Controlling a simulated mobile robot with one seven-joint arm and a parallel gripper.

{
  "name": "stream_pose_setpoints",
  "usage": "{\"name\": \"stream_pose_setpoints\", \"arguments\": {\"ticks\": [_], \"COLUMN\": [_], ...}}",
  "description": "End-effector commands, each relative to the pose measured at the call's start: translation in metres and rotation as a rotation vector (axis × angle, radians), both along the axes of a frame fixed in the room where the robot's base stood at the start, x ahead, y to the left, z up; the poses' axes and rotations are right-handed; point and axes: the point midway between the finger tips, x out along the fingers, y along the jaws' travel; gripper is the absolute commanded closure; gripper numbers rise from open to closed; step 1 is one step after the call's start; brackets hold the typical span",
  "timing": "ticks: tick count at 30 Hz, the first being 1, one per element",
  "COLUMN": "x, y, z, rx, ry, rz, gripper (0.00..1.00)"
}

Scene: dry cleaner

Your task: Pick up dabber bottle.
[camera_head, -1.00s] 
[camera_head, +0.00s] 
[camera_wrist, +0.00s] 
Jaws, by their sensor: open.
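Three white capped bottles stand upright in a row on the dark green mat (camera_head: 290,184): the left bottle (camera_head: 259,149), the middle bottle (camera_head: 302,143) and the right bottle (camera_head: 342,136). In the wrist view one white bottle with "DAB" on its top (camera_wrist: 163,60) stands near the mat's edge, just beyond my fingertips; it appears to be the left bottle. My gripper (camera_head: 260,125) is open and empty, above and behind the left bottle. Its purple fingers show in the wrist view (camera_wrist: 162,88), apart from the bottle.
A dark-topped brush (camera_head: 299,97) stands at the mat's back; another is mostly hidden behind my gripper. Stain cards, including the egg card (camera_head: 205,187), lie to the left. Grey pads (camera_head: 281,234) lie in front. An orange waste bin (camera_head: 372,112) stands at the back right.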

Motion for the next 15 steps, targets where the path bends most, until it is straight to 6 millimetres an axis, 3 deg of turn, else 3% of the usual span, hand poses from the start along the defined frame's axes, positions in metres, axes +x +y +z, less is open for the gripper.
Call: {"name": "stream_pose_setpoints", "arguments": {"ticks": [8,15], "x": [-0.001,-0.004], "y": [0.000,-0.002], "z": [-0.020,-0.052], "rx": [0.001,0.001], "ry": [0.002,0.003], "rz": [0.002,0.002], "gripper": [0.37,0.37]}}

Exercise instructions
Go through the data and gather every line that holds "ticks".

Exercise answer
  "usage": "{\"name\": \"stream_pose_setpoints\", \"arguments\": {\"ticks\": [_], \"COLUMN\": [_], ...}}",
  "timing": "ticks: tick count at 30 Hz, the first being 1, one per element",
Call: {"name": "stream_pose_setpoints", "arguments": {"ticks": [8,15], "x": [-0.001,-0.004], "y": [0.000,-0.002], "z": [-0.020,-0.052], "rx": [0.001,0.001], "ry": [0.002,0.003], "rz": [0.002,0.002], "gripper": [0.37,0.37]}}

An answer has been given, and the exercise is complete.